As the odds continue to be stacked against casinos here, their future seems to be a big gamble.

SINGAPORE — Last month, George, a pit manager at Resorts World Sentosa (RWS), was asked by a superior to stay back after work.

He had a bad feeling. In the previous few days, several colleagues who “stayed back” had not returned to the office. Turns out he was right to worry.

“I was sacked on the spot. I asked, why me. They were unable to explain. They said that my performance for the previous year was average and they were expecting better performance,” added the middle-aged Singaporean, who asked that his real name not be used.

“How could they do this to us? We were the founding members of the team. Back then, our chairman had said that the group never lets go of its people, we trusted him.”

RWS, which employs 12,000 people, cut close to 400 casino jobs last month, citing difficulties facing the business. So far, rival Marina Bay Sands (MBS), which employs about 9,500 people, has dismissed talk of potential layoffs. But like RWS, its casino profits are slipping.

Singapore’s glittering casinos, touted as an economic lifeline a decade ago, appear to be losing their lustre. Their fortunes are waning — total gaming revenue fell 16 per cent last year — as Chinese high rollers have stopped coming due to a slowing economy and a crackdown on corruption back home.

And restrictions such as levies on Singapore gamblers mean casinos cannot turn to locals to help make up the shortfall, a key revenue stream in casinos elsewhere.

As the odds continue to be stacked against casinos here, their future seems to be a big gamble. Will they be able to find a new revenue model to sustain operations or gradually lose their winning streak, weighed down by regulations and as regional rivals catch up?

Their fortunes are also tied to a political minefield. With the current bad news of layoffs and plunging profits, it has revived questions on whether Singapore was right to scrap its long-time ban on casinos and embrace gaming as an economic driver.

“The pressure on the government can be immense, particularly when it needs to show that the decision to legalise casino gaming was the right one,” said Singapore Management University (SMU) law don Eugene Tan who tracks the gaming industry closely.

It is a tough call. Government agencies dealing with trade and tourism believe investments in the two integrated resorts (IRs) — which houses hotels, dining, entertainment, convention spaces and casinos — have helped the local economy, but they are also hedging their tourism bets.

The IRs have generated significant business and job opportunities for local SMEs and Singaporeans, a Ministry of Trade & Industry (MTI) spokesperson told TODAY. They have also brought in world-class leisure, entertainment and dining options, MTI added.

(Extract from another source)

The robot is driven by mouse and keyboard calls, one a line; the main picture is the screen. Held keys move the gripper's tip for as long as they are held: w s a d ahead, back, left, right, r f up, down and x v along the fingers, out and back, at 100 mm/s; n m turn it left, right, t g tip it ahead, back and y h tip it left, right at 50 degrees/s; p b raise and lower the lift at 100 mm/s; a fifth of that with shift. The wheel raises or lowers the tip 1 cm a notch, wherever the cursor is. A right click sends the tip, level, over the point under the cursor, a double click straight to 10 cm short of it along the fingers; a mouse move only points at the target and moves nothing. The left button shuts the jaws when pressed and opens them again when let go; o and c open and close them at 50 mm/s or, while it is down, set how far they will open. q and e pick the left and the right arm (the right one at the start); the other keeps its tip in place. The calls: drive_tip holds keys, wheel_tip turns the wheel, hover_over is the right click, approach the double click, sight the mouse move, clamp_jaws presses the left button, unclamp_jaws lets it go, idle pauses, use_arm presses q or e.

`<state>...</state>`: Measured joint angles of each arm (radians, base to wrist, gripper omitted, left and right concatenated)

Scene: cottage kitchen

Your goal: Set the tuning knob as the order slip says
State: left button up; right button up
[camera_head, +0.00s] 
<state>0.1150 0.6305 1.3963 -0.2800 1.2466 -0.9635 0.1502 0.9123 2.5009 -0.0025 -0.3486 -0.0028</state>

The Singapore Tourism Board (STB), meanwhile, said the IRs are just one part of its diverse tourism strategy, which includes non-gaming attractions such as Gardens by the Bay, National Gallery and Formula One Singapore Grand Prix.

 

SINGAPORE’S BIG BET

 

After years of rebuffing casinos for fear of creating a nation of gamblers and the ancillary vice and crime that could follow, the city state had granted licences for not one, but two, gaming outlets in 2006. This change of heart, amid intense public debate, was driven purely by economics. The IRs were said to bring in more tourists and create as many as 35,000 jobs.

“We cannot stand still. The whole region is on the move,” Prime Minister Lee Hsien Loong told Parliament in April 2005.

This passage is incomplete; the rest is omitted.